Successful teachers have acquired certain habits that enable them to be more effective with their students. By doing so, the teacher gains more influence with their students, which results in the students making better decisions and choices all on their own, thus reducing discipline issues.
Here are the 3 practices of successful teachers, which is from Part Two of the Discipline Without Stress Teaching Model:
1. Word everything in a positive way. This isn’t about simply being cheery. Being positive in this discipline approach means that in a negative situation, the teacher learns to get in the habit of wording what they want to say in a positive way. Just a very simple example: Instead of saying “Stop running!” you could get the same idea across by saying, “We always walk in the school building.”
2. Ask reflective questions.

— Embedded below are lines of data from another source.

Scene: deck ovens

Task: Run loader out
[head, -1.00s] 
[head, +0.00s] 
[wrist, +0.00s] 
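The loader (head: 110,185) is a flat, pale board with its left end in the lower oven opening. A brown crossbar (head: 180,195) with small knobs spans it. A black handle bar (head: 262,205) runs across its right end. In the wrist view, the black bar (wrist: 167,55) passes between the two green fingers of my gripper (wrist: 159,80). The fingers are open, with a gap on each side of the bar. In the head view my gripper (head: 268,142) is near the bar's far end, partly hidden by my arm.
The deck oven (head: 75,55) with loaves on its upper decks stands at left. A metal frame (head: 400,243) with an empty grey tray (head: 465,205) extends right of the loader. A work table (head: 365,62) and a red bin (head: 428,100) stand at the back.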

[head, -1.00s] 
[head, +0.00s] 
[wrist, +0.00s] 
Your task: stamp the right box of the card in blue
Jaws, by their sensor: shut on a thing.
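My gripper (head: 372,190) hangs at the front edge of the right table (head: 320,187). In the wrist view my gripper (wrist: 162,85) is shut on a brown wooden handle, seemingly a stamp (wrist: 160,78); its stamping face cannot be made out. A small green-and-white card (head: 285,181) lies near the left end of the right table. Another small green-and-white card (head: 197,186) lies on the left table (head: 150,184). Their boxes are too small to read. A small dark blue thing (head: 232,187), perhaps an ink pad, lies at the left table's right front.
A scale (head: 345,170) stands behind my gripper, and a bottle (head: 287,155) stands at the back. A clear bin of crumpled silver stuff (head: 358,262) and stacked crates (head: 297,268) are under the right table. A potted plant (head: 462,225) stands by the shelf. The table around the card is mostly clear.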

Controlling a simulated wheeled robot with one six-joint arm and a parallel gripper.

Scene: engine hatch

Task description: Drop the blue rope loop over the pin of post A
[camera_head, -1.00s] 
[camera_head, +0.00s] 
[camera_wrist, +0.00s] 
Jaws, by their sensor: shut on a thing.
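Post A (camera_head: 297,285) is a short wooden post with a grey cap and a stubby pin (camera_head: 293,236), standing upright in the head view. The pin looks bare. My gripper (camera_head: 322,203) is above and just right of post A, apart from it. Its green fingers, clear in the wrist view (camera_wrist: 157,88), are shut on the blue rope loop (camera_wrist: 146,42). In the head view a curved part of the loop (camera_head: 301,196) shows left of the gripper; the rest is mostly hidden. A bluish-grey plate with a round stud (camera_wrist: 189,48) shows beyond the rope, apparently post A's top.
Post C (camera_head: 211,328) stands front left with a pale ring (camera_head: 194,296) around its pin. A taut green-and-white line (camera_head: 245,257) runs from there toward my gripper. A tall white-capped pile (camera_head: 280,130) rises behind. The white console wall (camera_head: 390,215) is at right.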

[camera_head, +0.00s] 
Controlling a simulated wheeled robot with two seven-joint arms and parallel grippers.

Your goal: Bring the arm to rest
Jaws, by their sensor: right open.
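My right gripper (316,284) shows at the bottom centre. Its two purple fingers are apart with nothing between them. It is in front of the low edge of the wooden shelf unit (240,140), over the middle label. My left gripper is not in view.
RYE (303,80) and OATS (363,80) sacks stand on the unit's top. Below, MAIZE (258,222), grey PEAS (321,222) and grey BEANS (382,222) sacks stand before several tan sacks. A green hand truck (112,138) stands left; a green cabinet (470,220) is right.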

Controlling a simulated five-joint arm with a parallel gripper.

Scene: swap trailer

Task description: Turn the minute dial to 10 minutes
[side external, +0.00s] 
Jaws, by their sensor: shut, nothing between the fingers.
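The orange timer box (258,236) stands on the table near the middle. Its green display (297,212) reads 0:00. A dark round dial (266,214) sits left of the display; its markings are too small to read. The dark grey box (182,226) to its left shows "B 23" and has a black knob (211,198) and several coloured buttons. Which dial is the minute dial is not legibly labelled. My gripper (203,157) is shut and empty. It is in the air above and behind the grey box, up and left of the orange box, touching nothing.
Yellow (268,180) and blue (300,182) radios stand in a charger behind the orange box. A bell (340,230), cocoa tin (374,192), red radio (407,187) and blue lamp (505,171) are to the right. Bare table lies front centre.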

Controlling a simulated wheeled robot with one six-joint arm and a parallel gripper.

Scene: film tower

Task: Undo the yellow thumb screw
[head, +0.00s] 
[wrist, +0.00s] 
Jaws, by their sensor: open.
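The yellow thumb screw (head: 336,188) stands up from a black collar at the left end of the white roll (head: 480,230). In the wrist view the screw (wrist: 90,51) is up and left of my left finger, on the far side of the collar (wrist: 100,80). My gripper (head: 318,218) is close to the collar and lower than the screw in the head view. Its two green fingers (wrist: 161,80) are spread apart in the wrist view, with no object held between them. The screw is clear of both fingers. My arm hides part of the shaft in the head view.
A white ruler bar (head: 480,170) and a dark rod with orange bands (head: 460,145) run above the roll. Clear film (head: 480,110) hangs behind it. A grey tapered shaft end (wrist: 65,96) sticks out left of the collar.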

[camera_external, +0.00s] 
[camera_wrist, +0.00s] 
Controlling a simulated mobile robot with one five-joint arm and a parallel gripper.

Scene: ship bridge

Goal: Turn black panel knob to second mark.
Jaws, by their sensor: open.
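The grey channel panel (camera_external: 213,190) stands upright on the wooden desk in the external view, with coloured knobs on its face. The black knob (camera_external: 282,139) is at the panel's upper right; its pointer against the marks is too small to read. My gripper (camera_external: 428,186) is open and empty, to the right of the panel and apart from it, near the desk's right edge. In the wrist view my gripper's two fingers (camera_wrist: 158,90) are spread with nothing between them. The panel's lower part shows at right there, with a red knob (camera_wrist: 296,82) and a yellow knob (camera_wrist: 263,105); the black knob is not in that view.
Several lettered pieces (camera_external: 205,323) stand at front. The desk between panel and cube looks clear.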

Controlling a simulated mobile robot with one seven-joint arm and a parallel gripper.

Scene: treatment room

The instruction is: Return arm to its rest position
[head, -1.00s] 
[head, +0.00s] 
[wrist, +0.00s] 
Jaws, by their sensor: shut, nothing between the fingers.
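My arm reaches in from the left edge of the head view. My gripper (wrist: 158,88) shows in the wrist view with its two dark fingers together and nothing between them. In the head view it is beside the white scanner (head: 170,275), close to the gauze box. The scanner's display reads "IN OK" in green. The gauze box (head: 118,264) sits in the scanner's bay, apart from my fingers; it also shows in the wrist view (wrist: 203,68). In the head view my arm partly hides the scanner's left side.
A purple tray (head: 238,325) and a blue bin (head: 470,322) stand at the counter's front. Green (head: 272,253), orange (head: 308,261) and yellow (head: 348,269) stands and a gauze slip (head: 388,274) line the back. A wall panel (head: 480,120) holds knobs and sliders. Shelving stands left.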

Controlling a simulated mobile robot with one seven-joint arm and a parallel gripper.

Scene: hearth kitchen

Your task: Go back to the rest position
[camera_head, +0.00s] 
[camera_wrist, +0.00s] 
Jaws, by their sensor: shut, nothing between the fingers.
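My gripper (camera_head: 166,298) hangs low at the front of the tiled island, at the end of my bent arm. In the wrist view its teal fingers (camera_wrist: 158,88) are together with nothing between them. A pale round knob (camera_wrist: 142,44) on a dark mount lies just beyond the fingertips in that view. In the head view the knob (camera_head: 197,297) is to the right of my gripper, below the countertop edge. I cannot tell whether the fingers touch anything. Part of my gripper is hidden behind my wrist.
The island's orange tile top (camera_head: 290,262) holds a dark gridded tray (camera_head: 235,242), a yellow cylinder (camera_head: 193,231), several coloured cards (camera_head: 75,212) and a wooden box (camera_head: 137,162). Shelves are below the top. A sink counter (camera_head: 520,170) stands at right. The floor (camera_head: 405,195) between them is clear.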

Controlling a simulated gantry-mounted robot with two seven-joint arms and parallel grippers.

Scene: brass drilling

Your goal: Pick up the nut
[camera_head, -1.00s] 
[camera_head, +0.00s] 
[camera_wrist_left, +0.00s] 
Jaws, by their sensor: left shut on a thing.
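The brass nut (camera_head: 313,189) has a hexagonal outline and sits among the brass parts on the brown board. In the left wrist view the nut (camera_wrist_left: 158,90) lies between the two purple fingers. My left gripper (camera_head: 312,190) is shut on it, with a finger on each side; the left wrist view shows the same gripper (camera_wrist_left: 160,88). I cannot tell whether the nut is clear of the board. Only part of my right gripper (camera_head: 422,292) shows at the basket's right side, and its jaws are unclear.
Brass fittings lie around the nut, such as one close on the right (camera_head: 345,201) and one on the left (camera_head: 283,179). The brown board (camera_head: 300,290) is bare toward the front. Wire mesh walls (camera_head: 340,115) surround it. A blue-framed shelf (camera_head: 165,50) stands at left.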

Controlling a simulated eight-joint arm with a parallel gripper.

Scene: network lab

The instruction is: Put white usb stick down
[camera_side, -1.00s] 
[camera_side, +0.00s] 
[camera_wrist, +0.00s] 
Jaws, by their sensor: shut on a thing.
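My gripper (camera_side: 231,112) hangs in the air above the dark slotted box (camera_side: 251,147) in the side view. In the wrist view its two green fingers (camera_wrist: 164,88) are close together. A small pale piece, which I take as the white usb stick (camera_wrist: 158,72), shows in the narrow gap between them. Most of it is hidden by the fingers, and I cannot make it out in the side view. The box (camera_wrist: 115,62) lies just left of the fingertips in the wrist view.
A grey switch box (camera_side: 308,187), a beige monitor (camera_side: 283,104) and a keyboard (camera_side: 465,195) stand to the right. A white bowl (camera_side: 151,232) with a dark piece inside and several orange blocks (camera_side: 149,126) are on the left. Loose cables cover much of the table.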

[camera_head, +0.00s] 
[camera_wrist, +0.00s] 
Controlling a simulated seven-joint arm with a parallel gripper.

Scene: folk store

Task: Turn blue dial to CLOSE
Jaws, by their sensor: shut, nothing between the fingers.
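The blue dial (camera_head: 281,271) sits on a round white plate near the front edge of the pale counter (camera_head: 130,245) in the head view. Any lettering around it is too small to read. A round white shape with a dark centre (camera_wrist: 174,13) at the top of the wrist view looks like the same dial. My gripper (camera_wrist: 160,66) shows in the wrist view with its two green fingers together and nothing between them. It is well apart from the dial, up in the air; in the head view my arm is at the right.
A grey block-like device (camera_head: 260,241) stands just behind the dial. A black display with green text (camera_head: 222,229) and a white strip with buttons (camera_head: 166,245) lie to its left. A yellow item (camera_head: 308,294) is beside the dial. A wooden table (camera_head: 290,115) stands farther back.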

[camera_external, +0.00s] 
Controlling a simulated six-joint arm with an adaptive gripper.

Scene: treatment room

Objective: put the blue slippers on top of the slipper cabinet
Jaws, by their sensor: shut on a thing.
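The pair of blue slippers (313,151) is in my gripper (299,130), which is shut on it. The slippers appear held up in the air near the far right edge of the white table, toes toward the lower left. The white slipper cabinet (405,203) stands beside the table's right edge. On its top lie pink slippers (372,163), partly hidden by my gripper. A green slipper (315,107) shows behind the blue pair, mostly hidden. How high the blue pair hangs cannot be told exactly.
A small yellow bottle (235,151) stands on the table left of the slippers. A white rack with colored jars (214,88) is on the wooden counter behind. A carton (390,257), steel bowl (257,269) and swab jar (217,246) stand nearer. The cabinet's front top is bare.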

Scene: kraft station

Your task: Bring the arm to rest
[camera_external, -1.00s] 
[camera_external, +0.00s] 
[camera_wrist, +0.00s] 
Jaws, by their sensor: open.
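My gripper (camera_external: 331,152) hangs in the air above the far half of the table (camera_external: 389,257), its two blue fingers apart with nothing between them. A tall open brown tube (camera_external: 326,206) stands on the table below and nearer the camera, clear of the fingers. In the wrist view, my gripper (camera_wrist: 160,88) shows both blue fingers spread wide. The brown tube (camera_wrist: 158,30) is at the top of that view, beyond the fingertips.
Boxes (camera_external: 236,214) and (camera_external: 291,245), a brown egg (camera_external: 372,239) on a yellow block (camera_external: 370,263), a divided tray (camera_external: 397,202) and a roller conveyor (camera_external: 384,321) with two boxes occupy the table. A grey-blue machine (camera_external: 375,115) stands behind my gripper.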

Instead of telling children what the teacher thinks about a discipline situation, a Discipline Without Stress teacher learns to ask students to explain and come up with suggestions—even suggestions for consequences! In Discipline Without Stress, logical consequences aren’t imposed; they are ELICITED from the child.
3. Use the power of choice with students. A teacher begins by teaching children that they have a CHOICE to respond to any situation (or person) in any way they want. For example, if someone calls them a name, then they have a choice in how to respond. Although it might seem that their only choice is to retaliate by being mean in return, of course there are other higher level choices available to them. While this may sound complicated, the concept of choice-response thinking can even be taught to Kindergarten students, using this book.
Often, simply by using these three teaching habits (being positive, asking instead of telling, and empowering with choice) you can diffuse or deal with many discipline issues in a successful and effective way.